Blowback erupted from another direction for the South Florida Regional Transit Authority late Friday over its big and controversial Tri-Rail operations contract when Florida Department of Transportation Secretary Jim Boxold questioned the agency’s accountability and threatened to cut off its state money.
Boxold sent the transit authority’s Executive Director Jack Stephens a letter late Friday questioning the SFRTA’s accountability and saying the department now will be reviewing state funding for the commuter rail system, “and may elect to withhold such funding in the future.”
The trigger for Boxold’s response came when the SFRTA Board of Directors voted on Friday afternoon to award a long-term railroad operations and maintenance contract to Herzog Transit systems – after the transit authority’s staff first tossed out five competing bids, including some that would have cost up to $115 million less.

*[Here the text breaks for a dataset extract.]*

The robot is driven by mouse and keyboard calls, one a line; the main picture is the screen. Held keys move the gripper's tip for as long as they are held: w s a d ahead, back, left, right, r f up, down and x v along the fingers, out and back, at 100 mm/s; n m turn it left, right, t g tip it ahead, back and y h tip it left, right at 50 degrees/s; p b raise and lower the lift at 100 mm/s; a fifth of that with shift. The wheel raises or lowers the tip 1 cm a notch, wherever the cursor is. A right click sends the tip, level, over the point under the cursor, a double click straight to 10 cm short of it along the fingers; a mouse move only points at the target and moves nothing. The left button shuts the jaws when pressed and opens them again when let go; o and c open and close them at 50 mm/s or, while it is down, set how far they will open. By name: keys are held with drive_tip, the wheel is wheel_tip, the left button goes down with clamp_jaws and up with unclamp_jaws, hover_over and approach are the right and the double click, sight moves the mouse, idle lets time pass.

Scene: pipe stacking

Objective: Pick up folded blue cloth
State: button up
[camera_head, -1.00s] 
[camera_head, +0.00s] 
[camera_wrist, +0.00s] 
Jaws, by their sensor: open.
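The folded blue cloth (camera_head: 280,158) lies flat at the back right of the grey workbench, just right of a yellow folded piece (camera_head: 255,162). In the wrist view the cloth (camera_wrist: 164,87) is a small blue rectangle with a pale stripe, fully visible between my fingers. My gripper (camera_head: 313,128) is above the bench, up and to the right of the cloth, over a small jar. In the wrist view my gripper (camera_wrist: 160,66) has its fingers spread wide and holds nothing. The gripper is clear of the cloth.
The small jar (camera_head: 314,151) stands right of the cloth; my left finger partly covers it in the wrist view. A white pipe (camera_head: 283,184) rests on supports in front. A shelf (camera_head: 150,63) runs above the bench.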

The rejected companies challenged their rejections in court last week but lost. Yet, saying “it just didn’t look right,” state Sen. Jeff Brandes issued a stern warning Thursday to the SFRTA board that it should hold off on the contract decision for a while, to allow time for more scrutiny.
On Friday, by a 6-2 vote, the board awarded the contract to the only proposal left after the staff review. That deal calls for the SFRTA to pay Herzog $344 million to run the trains for seven years, with three annual renewal extensions that, if exercised, would push the total bill to $511 million. At least some of the other proposals – all rejected by transit authority staff in late December on technical grounds that the companies are disputing – were as low as $269 million for seven years and $396 million for ten.

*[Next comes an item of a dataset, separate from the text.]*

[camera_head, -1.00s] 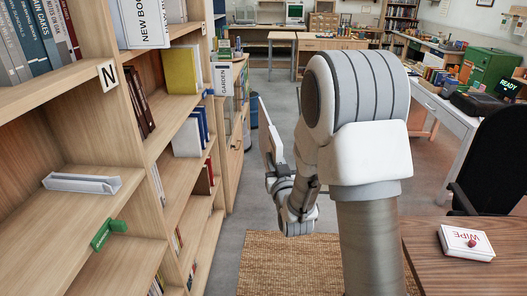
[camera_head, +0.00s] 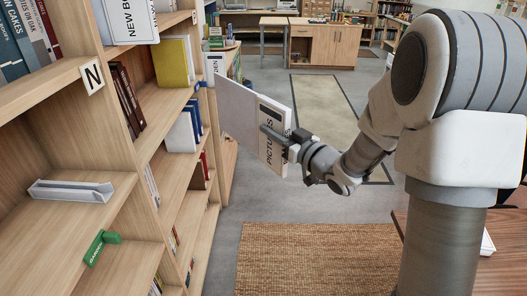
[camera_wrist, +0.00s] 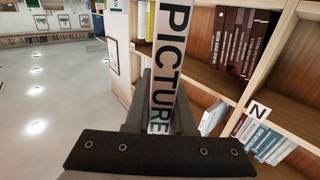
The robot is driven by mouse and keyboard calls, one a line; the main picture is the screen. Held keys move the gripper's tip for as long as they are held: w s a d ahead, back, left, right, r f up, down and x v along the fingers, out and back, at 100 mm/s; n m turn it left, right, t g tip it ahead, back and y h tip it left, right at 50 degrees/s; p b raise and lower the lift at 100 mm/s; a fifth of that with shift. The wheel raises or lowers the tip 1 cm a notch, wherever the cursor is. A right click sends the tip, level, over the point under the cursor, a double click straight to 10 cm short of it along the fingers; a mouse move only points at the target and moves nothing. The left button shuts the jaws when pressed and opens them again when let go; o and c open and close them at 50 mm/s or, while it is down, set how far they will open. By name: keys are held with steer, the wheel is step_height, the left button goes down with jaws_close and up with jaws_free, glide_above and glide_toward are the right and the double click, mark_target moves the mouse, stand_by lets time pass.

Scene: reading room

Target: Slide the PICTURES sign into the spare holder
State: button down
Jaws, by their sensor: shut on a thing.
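The PICTURES sign (camera_head: 240,108) is a broad white panel with a black-lettered strip along its right edge. My gripper (camera_head: 279,138) is shut on that lettered edge and holds the sign tilted in the air, right of the bookcase. In the wrist view the sign (camera_wrist: 170,55) stands edge-on between the dark fingers (camera_wrist: 158,115), its letters reading PICTURE; the last letter is hidden. A pale grey open channel, which looks like the spare holder (camera_head: 72,191), lies empty on the left shelf. The sign is well apart from it.
The wooden bookcase (camera_head: 118,200) with an N label (camera_head: 92,77) fills the left side. A green block (camera_head: 101,246) with white lettering sits on a shelf edge below the holder. Books stand on shelves near the sign. Floor and woven mat (camera_head: 310,255) are clear.

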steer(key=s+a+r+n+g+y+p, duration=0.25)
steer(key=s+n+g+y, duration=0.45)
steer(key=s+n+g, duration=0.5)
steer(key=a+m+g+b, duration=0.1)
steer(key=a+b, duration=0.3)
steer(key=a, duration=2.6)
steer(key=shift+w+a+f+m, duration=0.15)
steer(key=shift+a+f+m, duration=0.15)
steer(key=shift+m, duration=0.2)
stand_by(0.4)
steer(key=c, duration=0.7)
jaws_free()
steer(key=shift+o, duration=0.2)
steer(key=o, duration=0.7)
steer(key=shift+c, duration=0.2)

FDOT’s official representative on the SFRTA board, District IV Secretary Gerry O’Reilly, voted against letting the contract, as did board chairman Tim Ryan, a Broward County Commissioner.
Boxold characterized the contract award as being in defiance of concerns that the department had previously about fiscal accountability at the authority.
“This action heightens the department’s overall concern regarding the authority’s accountability for expenditures of the state funding that the department provides for authority operations and maintenance costs,” Boxold wrote.
Boxold noted the SFRTA gets $42.1 million in state money to subsidize the railroad, which runs commuter trains through Palm Beach, Broward and Miami-Dade counties.
“Based on the authority’s action today, and the authority’s position on the ability of the department to impose state law controls on the authority’s expenditures, the department is reviewing all discretionary funding it provides the authority and may elect to withhold such funding in the future,” Boxold warned.
Boxold made reference to an apparent running dispute between the state department and the regional transit authority about whether the state has oversight on accounting for state money that goes into Tri-Rail.
“The authority has made it clear that it does not believe that the department has the power to comprehensively require the authority to account for its expenditure of those funds beyond the initial review of a proposed authority procurement,” Boxold said. But he wrote that the department’s inspector general determined in the fall that the state does have that oversight for the transit authority’s state money.
Earlier Friday Brandes expressed deep concerns about the board’s approval of the operations and maintenance contract, and said he would explore options to hold SFRTA accountable. His concerns, combined with his frustration that the board ignored his request that it postpone the contract vote, also signals a potential threat to Tri-Rail’s finances. That’s because Brandes chairs the Senate Appropriations Subcommittee on Transportation, Tourism, and Economic Development. Tri-Rail’s future proposed state subsidies must go through that committee in order to make it into the state budget.